What was notable was the enthusiasm amongst the attendees for W3C. These
people, despite being non-members, want to do an analysis of the W3C
website, and find ways to improve it. There is even an offer (from member
company Fidelity) to run usability tests on it. They were also brainstorming
on ways to make Usability bring more members to W3C.
We decided that there were 3 areas a Usability Group should focus on:
- review of W3C technology for usability
- guidelines for web usability
- review of W3C site and specs for usability
Before the workshop I was personally not in favour of doing work on
guidelines, since they are being done in several other places. Two arguments
persuaded me otherwise:
- None of the existing sets carry any real authority and are often
contradictory; experience with how the WAI guidelines went shows that the
widespread community review that W3C specs get would ensure that consensus
would be reached for a good and authoritative set; there is also a good set
being offered to use as a basis (in the same way as Trace did for WAI)
- Several people present said "I wouldn't be able to persuade my
company to join W3C right now; if W3C did work on guidelines they wouldn't
be able to resist: they would want to be involved".

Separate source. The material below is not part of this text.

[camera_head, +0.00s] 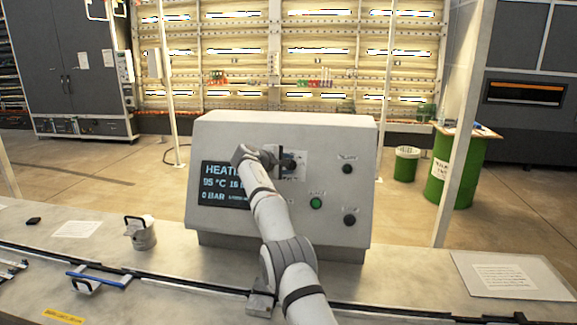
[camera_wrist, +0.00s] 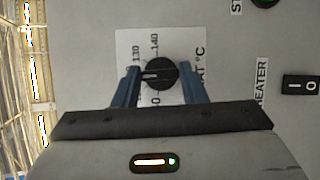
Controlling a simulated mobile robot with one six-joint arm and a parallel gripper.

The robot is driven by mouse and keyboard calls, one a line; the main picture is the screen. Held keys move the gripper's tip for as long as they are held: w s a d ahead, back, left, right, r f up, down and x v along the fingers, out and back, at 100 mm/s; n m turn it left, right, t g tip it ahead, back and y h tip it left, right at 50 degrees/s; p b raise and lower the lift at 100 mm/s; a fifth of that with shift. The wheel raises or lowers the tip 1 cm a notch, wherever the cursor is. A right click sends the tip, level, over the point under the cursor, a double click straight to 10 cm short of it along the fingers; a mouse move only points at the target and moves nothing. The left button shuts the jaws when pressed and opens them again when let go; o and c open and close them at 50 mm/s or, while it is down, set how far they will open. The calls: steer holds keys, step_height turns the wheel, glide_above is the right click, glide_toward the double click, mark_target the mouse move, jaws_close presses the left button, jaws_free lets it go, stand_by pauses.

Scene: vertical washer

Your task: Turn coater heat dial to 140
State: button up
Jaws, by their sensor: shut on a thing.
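The black heat dial (camera_wrist: 160,73) sits on a white scale plate (camera_wrist: 126,40) in the wrist view, which shows the panel turned sideways. The labels 130 and 140 are readable at its upper left and top; other numbers are partly hidden. Its white pointer line points left, a little below the 130 label. My gripper (camera_wrist: 159,70) is shut on the dial, one blue finger at each side. In the head view, my gripper (camera_head: 285,161) is at the upper middle of the grey console (camera_head: 350,130), and my wrist covers part of the scale plate.
The console screen (camera_head: 222,185) reads HEATI..., 95 °C and 0 BAR, partly covered by my arm. Black knobs (camera_head: 347,168) and a green button (camera_head: 316,203) are right of my arm. A rocker switch (camera_wrist: 301,85) is near the dial. A metal pot (camera_head: 140,235) stands on the bench.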

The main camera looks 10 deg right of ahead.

There was a lot of discussion on whether there should be a WG or just an IG.
The feeling was that guidelines could not be done by an IG alone. We agreed
to start with an IG, to 'warm up' companies to the idea of participating,
and build a presence in W3C, with the aim of producing as one of the
deliverables a plan and a charter for a WG.
The afternoon of the second day was spent collaboratively writing the
charter for an IG which will now first be reviewed by the group by email
(via a list to be created on W3) and then submitted for consideration by W3.